ALBANY, N.Y. – Gov. Andrew Cuomo signed a package of election reforms into law Friday, which will affect voters, election boards and candidates.
Cuomo says the goal was to make it easier for voters to vote and to streamline some processes for boards of elections.
Here are the changes:
- Eliminating signed absentee ballot applications and allowing absentee ballots postmarked by Election Day to be considered timely.
- Allowing voters to request absentee ballots through electronic means.
- Requiring boards of elections to post information about changes in polling places.
- Conforming deadlines for the mailing of applications for absentee ballots to USPS guidelines.
- Allowing candidates who have lost primaries to be removed from ballots as candidates for different parties.
- Increasing election district registrant enrollment from 1,150 to 2,000.
"This sweeping, comprehensive package of legislation will make it easier for voters, candidates and boards of elections to perform their critical functions and keep our democracy running,” said Cuomo. “Elections have enormous consequences for New Yorkers across the state, and these reforms will bolster their ability to use their voices at the ballot box."

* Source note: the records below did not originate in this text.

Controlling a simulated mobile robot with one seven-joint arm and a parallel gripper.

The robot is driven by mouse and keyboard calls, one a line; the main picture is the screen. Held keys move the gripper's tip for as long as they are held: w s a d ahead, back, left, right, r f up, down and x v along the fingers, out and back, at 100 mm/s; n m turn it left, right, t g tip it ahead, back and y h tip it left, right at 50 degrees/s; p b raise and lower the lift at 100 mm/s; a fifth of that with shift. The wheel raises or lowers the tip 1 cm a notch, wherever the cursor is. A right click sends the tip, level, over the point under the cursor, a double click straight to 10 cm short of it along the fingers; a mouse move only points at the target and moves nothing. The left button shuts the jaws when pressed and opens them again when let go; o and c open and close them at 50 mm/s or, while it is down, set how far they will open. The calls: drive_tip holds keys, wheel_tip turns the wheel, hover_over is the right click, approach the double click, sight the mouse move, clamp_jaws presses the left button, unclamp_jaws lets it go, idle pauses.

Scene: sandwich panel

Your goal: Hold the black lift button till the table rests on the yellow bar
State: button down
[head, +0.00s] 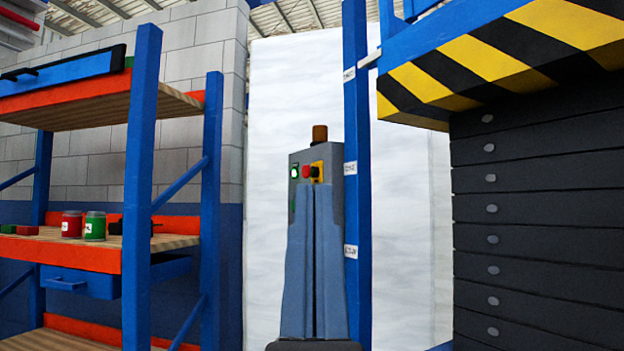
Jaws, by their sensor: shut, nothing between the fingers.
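The lift table (500,58) is at the upper right, a blue top edge with yellow and black stripes. It stands high over a dark ribbed skirt (540,220). A grey control box (330,158) is in the middle, with a white-lit button (294,172), a red button (306,171) and a yellow plate (318,166). I cannot make out the black lift button; my gripper covers the lower box. My gripper (314,188) points up in front of the box, fingers together and empty. I cannot tell whether its tips touch the box. I see no separate yellow bar.
A blue post (356,110) with white labels stands beside the box; a small white pointer (369,61) reaches from the table to near the top label. An amber lamp (319,133) tops the box. A blue and orange shelf rack (142,190) with jars (95,226) stands left.

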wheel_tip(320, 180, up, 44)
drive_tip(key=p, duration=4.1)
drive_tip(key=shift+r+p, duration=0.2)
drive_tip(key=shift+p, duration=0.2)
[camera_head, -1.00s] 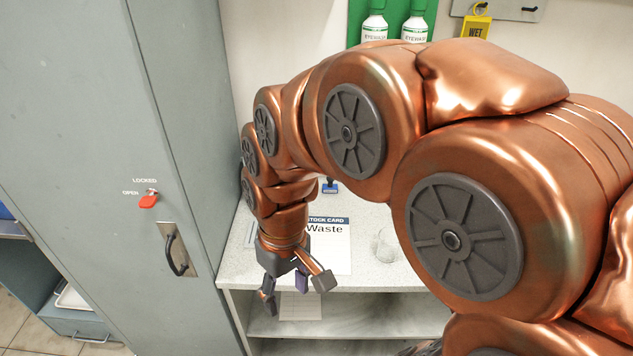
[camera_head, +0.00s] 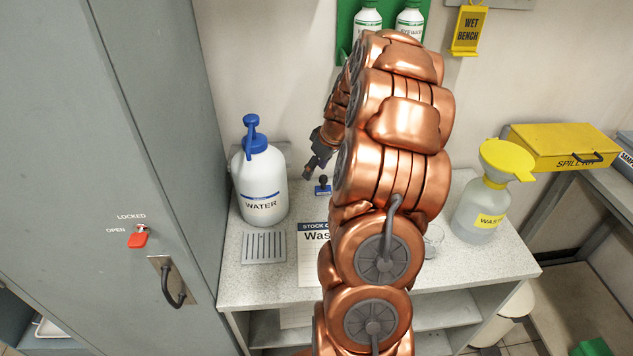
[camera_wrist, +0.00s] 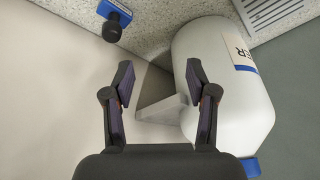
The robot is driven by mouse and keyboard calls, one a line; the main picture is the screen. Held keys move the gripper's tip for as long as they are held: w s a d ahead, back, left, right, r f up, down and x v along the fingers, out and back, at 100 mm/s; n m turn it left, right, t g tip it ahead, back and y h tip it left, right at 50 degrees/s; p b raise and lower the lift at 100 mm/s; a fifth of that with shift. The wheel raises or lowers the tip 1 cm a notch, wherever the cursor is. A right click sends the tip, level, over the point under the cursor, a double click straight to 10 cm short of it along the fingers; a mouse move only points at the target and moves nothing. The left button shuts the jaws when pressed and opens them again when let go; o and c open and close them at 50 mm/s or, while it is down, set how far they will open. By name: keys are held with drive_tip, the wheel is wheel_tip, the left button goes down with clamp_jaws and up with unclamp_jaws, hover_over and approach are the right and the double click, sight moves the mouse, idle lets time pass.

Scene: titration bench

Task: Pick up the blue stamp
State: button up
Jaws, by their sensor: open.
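The blue stamp (camera_head: 323,187) stands on the speckled bench top near the wall, with a dark round handle on a blue base. In the wrist view the stamp (camera_wrist: 114,20) is at the top left, beyond and to the left of my fingertips. My gripper (camera_head: 313,168) is above and slightly left of the stamp in the head view, apart from it. In the wrist view my gripper (camera_wrist: 160,75) is open, with nothing between its two fingers.
A white water bottle (camera_head: 264,190) with a blue pump stands left of the stamp; it is close to the right finger in the wrist view. A slotted grey plate (camera_head: 264,247) and stock card (camera_head: 312,262) lie in front. A waste bottle (camera_head: 482,212) stands at right.

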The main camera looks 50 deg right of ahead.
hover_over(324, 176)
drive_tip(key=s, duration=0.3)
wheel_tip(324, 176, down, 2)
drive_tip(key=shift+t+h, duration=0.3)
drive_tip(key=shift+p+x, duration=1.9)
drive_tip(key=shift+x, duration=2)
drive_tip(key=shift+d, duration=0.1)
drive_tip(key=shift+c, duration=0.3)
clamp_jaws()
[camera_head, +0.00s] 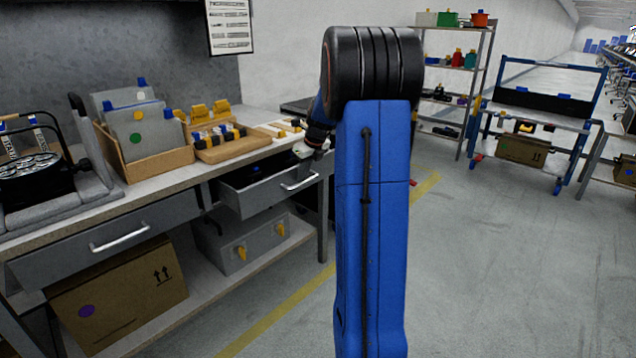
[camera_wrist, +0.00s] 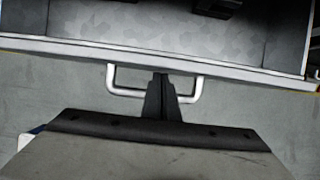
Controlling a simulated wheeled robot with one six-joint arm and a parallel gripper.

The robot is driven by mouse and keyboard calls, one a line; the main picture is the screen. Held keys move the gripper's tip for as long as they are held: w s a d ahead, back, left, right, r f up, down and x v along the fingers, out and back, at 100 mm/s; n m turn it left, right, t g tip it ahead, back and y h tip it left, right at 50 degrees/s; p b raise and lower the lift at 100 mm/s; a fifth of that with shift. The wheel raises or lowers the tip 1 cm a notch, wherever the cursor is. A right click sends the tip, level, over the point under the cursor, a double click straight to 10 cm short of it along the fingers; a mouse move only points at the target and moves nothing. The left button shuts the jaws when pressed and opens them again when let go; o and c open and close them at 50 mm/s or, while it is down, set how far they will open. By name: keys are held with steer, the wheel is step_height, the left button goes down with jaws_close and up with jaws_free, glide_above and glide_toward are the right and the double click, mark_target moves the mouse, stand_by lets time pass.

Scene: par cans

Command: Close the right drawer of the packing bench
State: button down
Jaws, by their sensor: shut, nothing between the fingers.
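The right drawer (camera_head: 262,197) of the packing bench (camera_head: 196,177) stands pulled out, with dark things inside. Its silver bar handle (camera_head: 300,183) is on the front. In the wrist view the drawer's front edge (camera_wrist: 60,47) runs across the picture, and the handle (camera_wrist: 125,91) sticks out toward me. My gripper (camera_wrist: 160,80) is shut and empty, with its fingertips at the middle of the handle, close to the drawer front. I cannot tell whether they touch it. In the head view my gripper (camera_head: 303,150) shows only partly beside the drawer, behind my arm.
The left drawer (camera_head: 104,245) looks shut. A cardboard box (camera_head: 120,295) and a grey case (camera_head: 240,240) stand on the lower shelf. The bench top holds a file box (camera_head: 150,160) and a wooden tray (camera_head: 230,150).

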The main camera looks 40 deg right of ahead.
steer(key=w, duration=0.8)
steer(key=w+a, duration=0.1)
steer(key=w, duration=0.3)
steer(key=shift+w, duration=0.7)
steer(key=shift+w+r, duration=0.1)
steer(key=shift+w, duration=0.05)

Below are more details on each piece of legislation in the package.
Eliminating Signed Absentee Ballot Applications and Allowing Absentee Ballots Postmarked by Election Day to Be Considered Timely (S.6429/A.6047-A)
This legislation brings the last day a ballot can be postmarked into line with the deadline for hand-delivered ballots. It allows absentee ballots to be requested by letter rather than a signed absentee ballot application. It also provides that federal write-in absentee ballots, military ballots, special presidential ballots and special federal ballots received after Election Day must contain a postmark, cancellation mark or witness dated Election Day or earlier.
Allowing Voters to Request An Absentee Ballot Through Electronic Means (S.6379/A.6046)
This legislation allows voters to request absentee ballots electronically through email, websites or other systems.
Requiring the Posting of Information About Changes in the Location of Polling Places (S.6216/A.2168)
Under this legislation, when the location of a polling place has changed since the last election, the relevant board of elections will be required to post a notice on yellow paper at the entrance to the old polling place informing voters that the polling place has been moved and providing the address of the new polling place. The notice must be posted on the day of the election or on the first day of early voting before the polls open.
Conforming Deadlines for Mailing of Applications for Absentee Ballots to USPS Guidelines (S.264/A.5783)
This legislation brings deadlines for the mailing of absentee ballot applications in line with United States Postal Service guidelines for the timely delivery of mail. Mailed applications for absentee ballots must be received by the relevant board of elections no later than the 15th day before the day of an election.
Allowing Candidates Who Have Lost Primaries to Be Removed from Ballots As Candidates for Different Parties (S.613-A/A.4142-A)
This legislation allows a nominee for public office to decline any nomination or nominations after losing a primary for up to 10 days after losing the primary. New York's electoral laws allow candidates to run on multiple party lines, but it was extremely difficult to decline a nomination prior to the signing of this legislation. This legislation provides an opportunity for candidates to decline nominations after a primary loss.
Increasing Election District Registrant Enrollment from 1,150 to 2,000 (S.6855/A.7478)
This legislation increases the maximum number of voters allowed in each election district from 1,150 to 2,000. The previous limit was set based on the limitations of old lever voting machines, which could only handle 1,000 votes per election. Optical scanners can read and hold up to approximately 4,000 ballots per election. This legislation also provides for additional county party committee representation to accommodate an increase in the size of election districts.